835 I would ask His Majesty's Government seriously to consider what is to be done about these contracts. They are five year contracts which have been signed with these mills, and if they are broken there will be five or ten year contracts made with other people. I would suggest that something should be done (we have not yet been able to tell them anything) so that we may tell the mills what we propose in place of the five year contracts—that is to say, how much scaling down there must be. I ask that because it is only right and courteous that these mills should be told as early as possible. That is all I have to say on the matter. I ask your Lordships' approval for intervening on a matter in which I am personally interested. I feel that your Lordships are also interested in seeing that the Press is adequate, and that even the members of His Majesty's Government, if they will search their hearts, are interested. I hope that the noble Viscount who is to reply will be able to tell us that there is going to be a businesslike arrangement.
§ 7.2 p.m.
§ EARL HOWE
My Lords, I want to intervene for only a very few moments. I would like to apologize to the House, and to the noble Leader of the House, for having perhaps broken the rules the other day when I asked a question. I was told from the Table that there was no chance of putting a Motion down, and that must be my excuse. A Motion has now been put down, and I would like to say a few words on it. I am not connected with any newspaper; I have no newspaper shares, or anything like that. I speak as a reader of newspapers, and one who desires to be well-informed. It seems to me that we are reeling into a crisis which will be perhaps the greatest this country has ever known in its history, and the Government, in their own interests, would do well to remember that they cannot expect to have the people of the country behind them unless they can give the real news to the papers. If there is any doubt about that, one has only to look at what is happening in South Wales, and in the mining districts of Yorkshire, where absenteeism is on the increase. Why is that? It is because the Government are not getting the seriousness of the position over to the people. If the Government could persuade the miners of Yorkshire, South Wales, Durham, or anywhere else, 836 of the seriousness of the position of the country, I am quite certain that the figures of absenteeism would go down with a bump at once. I have been connected with miners in my time, and I never wish to have to deal with a finer set of men. But you have got to tell them, and make them understand. It seems to me that it is absolutely vital for His Majesty's Government to do this.
It may be said: "We are only cutting the pages of the newspapers." But it has a much more serious effect than that. Yesterday we had a fairly extensive debate and several Divisions in this House. The Times to-day reports the proceedings in 37 lines; the Daily Telegraph is able to give a column and a half to it, I am glad to say, and very much more detail. But that is an example of how these cuts restrict the possibility of people getting information. Take the happenings in Palestine and Indonesia, or anything which is going on in the world to-day. How can you expect people to understand what is happening overseas? How can you expect them to appreciate the necessity for keeping British Forces overseas, or for having adequate Forces all over the world to carry out Government policy, unless you are able to explain the situation in detail to the people?

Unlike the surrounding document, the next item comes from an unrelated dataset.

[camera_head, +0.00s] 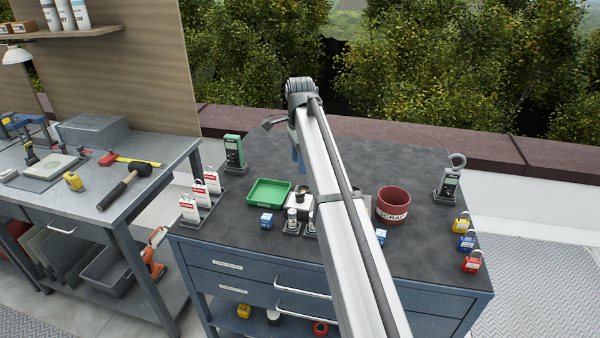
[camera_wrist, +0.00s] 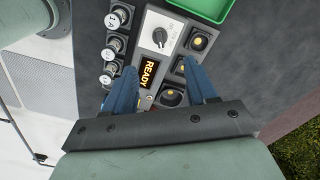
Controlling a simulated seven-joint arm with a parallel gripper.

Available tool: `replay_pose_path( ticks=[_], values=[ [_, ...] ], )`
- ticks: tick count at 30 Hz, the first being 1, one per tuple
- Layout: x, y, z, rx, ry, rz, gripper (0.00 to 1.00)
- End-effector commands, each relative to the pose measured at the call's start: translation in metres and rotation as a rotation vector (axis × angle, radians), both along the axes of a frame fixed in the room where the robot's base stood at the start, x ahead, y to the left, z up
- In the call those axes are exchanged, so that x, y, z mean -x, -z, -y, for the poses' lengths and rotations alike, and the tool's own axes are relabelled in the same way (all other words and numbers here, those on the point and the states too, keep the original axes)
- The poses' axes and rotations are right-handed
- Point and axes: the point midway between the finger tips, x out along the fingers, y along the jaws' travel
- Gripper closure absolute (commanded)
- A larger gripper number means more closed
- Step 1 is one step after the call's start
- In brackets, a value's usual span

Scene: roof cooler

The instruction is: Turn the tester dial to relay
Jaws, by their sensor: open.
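The tester is a pale box (camera_wrist: 149,43) in the wrist view, with a dark round dial (camera_wrist: 160,36) and a lit display (camera_wrist: 149,72) reading READY. Small marks sit beside the dial, too small to read, and I cannot tell which one it points to. My gripper (camera_wrist: 158,66) has its two blue fingers spread apart and empty. They reach over the tester's display end, with the dial lying ahead of the fingertips. In the head view the tester (camera_head: 298,204) is partly hidden by my arm, and my gripper (camera_head: 298,152) is mostly hidden too.
Cylindrical fuses (camera_wrist: 114,44) stand left of the tester, and black blocks (camera_wrist: 198,42) stand to its right. A green tray (camera_head: 268,192) lies close by. A red scrap bin (camera_head: 392,205), padlocks (camera_head: 462,223) and a green meter (camera_head: 234,152) stand elsewhere. The bench's back area is clear.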

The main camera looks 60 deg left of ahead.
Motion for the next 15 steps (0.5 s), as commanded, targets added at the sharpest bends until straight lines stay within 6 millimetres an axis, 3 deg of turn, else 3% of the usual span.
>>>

I have recently visited several of the countries of Europe—Belgium, France, Italy, Switzerland, and I paid a fleeting visit to Norway and Sweden. During the course of those visits I noticed one very surprising thing, and that was the extent to which people in those countries are accustomed to look to the British Press for really good, unbiased and balanced news. Only the other day in Oslo I noticed that quite a large proportion of the sales of one particular newspaper shop were of British newspapers. If we want people abroad to understand our position, surely that is a good thing. How can you expect the ordinary man in America to know what is the plight of this country unless you give adequate news? I suggest to the Government that this matter is one which calls for urgent reconsideration. I do not say that with any idea of making Party capital out of the question; I think it is much too serious and important for that. Why single out newsprint, as the noble Viscount, Lord Rothermere, has just said, while you are still continuing to import millions of pounds' worth of American films and 837 tobacco, and all these other things? If you are going to have a cut, make it an all round cut, and do not single out one particular industry like this, which, after all, is a vital industry, upon which the British people must depend in order to be able to understand the great problems of the day.
§ 7.9 p.m.
§ VISCOUNT CAMROSE
My Lords, I do not wish to address your Lordships at any length of time at this late hour. I think I ought to start by saying that I, too, am an interested party—I control just one newspaper. I think it is a very good newspaper, and I will say no more than that. It is perhaps as well that when the noble Viscount, Lord Rothermere, spoke so late in the evening he did not, as he threatened to do in the first part of his speech, name all the papers with which he is connected. I am afraid we should have been here for quite some time. I would like to endorse everything that has been said by my noble friend Lord Layton in the very able speech which he delivered in moving this Motion. There is nothing much left for me to add after what the three noble Lords who have spoken have said. I would like to emphasize, however, the words of the noble Earl who has just sat down that people are not being educated by the newspapers to-day. That has been a common theme in all the speeches, and I think it is one which my noble friend opposite will have difficulty in getting over.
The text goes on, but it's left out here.